* [PROBLEM TO SOLVE]: Your task is to repeat only the lines from the one with "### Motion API" through the one with "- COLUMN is", exactly as they stand, both ends included.

* [RAW RECORDS]:
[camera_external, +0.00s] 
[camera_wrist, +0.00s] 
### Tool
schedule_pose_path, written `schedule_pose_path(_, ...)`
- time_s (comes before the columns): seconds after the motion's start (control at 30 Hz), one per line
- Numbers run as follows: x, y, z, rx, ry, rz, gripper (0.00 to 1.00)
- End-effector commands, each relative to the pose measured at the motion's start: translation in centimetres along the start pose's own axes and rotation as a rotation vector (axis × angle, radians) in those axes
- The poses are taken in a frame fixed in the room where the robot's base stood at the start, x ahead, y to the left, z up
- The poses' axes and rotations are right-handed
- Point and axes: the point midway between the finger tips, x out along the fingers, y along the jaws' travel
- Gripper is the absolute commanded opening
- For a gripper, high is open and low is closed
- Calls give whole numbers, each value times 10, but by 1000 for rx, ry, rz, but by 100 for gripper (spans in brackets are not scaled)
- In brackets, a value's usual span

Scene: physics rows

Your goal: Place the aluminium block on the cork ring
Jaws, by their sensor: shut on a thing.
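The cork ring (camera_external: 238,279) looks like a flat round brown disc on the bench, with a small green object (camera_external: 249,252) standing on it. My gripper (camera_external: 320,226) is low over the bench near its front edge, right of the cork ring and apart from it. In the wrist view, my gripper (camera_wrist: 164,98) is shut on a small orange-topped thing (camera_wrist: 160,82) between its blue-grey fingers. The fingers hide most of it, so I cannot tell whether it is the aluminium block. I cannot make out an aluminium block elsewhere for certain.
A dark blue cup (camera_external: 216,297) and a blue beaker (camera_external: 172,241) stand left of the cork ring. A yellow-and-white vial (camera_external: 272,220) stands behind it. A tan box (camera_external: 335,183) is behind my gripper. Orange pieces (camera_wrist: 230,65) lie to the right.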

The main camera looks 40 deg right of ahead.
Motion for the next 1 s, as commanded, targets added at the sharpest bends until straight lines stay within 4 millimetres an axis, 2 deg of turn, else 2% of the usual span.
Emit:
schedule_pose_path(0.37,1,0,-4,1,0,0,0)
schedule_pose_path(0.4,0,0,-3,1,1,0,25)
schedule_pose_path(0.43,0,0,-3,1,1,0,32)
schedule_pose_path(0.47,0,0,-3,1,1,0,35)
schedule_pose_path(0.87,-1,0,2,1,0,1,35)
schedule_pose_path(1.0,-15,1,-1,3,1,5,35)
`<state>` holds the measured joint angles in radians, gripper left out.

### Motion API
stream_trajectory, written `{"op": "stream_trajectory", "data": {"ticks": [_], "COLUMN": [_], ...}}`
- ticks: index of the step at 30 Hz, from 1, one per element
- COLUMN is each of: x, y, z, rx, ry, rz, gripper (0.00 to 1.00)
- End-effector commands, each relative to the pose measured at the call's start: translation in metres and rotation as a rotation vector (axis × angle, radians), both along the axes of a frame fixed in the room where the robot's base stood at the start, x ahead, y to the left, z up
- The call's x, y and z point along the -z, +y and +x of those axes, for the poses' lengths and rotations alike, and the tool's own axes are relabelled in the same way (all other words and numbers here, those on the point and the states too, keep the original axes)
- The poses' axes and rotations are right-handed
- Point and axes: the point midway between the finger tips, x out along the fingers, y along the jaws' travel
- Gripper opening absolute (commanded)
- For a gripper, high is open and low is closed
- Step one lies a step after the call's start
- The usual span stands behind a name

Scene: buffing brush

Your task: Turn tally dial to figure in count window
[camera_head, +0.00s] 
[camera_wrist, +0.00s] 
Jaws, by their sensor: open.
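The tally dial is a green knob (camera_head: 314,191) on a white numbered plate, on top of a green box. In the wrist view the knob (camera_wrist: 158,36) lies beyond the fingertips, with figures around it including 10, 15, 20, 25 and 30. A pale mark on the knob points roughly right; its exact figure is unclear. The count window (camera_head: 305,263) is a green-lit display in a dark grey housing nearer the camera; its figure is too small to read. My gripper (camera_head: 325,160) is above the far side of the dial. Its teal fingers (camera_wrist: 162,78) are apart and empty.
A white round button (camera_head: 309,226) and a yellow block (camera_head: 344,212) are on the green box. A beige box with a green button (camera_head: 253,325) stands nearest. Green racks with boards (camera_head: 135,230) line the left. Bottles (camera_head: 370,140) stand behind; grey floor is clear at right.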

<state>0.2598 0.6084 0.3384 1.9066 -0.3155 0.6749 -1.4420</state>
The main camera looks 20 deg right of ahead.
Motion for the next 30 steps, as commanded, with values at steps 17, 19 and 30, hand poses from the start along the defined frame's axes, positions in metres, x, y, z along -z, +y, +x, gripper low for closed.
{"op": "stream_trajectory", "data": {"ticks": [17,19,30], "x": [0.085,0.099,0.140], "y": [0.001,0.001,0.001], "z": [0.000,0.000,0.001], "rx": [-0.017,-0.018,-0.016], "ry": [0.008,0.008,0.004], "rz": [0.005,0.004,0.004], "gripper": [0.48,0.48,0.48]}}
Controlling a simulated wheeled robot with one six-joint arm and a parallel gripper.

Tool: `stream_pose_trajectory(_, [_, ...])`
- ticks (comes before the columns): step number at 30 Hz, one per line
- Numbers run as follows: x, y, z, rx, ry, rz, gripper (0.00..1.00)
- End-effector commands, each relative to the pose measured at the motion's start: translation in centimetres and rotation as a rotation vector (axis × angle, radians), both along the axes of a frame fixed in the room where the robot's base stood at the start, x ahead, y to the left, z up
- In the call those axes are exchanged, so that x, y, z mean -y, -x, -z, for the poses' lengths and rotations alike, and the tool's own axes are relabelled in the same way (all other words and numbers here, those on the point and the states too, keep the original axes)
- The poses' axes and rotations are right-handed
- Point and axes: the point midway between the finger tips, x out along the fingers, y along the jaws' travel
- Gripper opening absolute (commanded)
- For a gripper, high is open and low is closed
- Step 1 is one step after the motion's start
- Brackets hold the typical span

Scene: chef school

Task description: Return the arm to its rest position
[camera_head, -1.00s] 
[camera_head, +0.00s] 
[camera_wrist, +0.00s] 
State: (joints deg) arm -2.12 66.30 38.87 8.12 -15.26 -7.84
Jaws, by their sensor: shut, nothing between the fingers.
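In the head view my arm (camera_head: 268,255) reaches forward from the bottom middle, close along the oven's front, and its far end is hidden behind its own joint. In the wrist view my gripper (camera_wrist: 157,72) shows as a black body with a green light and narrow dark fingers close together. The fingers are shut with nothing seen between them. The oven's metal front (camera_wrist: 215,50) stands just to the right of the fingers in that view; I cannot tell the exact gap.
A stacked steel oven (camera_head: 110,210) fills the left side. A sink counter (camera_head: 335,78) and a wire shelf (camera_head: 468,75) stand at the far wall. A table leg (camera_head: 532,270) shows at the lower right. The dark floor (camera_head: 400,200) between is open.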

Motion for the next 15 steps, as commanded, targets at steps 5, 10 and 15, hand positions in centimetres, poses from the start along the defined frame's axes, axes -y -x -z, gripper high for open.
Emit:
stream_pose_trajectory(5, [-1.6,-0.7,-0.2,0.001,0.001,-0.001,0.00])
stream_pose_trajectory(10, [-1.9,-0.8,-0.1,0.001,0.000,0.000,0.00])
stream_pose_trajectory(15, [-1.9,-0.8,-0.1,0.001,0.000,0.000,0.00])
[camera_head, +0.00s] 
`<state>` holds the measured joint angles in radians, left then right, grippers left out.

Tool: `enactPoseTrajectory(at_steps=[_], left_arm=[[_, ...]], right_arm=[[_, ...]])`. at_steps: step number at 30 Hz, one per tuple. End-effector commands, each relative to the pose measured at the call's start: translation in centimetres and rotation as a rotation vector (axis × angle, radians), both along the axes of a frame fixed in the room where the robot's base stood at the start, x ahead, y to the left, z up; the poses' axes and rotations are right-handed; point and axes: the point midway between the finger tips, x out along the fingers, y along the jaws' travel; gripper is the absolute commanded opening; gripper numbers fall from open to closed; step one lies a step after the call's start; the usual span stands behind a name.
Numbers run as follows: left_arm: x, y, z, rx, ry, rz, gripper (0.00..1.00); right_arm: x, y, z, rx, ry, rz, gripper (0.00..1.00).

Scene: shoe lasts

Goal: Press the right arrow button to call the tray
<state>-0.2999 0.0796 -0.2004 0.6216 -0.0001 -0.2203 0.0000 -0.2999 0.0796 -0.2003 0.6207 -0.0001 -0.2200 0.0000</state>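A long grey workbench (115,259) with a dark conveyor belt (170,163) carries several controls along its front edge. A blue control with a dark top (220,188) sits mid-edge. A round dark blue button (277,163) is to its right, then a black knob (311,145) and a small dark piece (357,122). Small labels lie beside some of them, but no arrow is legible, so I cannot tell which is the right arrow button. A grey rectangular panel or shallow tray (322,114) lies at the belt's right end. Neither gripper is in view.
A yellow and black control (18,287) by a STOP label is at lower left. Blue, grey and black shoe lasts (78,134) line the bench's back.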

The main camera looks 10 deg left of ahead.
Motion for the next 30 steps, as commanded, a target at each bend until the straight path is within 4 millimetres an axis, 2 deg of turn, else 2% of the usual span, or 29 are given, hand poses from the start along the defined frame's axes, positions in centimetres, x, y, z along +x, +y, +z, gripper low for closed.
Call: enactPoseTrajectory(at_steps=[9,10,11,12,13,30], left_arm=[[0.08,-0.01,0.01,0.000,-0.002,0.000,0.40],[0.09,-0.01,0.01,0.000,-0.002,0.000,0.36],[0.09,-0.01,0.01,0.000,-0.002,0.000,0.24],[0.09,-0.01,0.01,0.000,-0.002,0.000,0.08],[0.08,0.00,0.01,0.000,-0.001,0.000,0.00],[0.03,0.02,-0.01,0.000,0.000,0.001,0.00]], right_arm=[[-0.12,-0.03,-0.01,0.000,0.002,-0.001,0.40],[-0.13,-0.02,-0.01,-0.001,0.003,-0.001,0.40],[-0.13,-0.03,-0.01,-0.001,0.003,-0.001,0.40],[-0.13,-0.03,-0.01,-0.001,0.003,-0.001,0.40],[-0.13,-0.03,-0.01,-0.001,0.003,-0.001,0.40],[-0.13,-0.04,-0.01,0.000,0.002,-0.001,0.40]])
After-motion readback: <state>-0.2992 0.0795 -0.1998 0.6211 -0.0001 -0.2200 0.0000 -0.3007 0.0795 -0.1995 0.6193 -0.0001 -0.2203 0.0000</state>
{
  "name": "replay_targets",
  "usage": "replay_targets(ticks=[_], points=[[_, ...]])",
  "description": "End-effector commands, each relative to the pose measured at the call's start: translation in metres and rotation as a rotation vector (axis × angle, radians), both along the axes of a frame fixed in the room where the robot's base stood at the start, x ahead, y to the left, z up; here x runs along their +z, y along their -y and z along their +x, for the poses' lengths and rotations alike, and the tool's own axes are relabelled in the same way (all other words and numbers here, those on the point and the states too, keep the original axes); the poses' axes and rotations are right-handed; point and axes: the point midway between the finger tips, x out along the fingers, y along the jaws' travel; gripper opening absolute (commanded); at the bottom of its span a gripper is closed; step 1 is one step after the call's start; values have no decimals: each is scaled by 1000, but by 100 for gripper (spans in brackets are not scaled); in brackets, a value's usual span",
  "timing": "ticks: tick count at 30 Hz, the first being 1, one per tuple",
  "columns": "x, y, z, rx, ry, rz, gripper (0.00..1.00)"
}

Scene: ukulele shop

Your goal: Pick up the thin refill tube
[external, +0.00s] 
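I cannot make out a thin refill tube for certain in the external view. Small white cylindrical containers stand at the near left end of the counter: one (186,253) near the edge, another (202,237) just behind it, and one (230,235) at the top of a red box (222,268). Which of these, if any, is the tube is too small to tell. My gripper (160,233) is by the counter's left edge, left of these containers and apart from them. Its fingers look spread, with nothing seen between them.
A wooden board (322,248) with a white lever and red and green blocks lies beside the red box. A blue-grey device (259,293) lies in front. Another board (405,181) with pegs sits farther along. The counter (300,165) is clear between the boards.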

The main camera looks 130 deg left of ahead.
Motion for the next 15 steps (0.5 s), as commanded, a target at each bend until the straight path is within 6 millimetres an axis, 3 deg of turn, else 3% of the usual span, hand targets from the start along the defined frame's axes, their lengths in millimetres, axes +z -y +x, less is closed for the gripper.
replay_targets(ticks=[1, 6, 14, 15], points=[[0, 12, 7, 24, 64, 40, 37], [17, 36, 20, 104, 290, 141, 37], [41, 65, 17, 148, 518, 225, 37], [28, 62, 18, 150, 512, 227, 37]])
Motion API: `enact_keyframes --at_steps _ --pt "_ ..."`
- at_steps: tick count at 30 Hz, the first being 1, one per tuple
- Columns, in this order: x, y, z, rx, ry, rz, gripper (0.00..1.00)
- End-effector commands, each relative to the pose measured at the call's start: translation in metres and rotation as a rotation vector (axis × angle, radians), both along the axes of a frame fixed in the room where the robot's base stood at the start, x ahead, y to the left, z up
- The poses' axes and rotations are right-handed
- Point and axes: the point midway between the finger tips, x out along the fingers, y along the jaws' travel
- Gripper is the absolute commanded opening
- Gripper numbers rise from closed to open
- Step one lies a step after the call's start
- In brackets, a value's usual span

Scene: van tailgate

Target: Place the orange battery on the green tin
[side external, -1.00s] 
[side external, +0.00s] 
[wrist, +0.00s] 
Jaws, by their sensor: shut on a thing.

* [FULL ANSWER]:
### Motion API
stream_trajectory, written `{"op": "stream_trajectory", "data": {"ticks": [_], "COLUMN": [_], ...}}`
- ticks: index of the step at 30 Hz, from 1, one per element
- COLUMN is each of: x, y, z, rx, ry, rz, gripper (0.00 to 1.00)

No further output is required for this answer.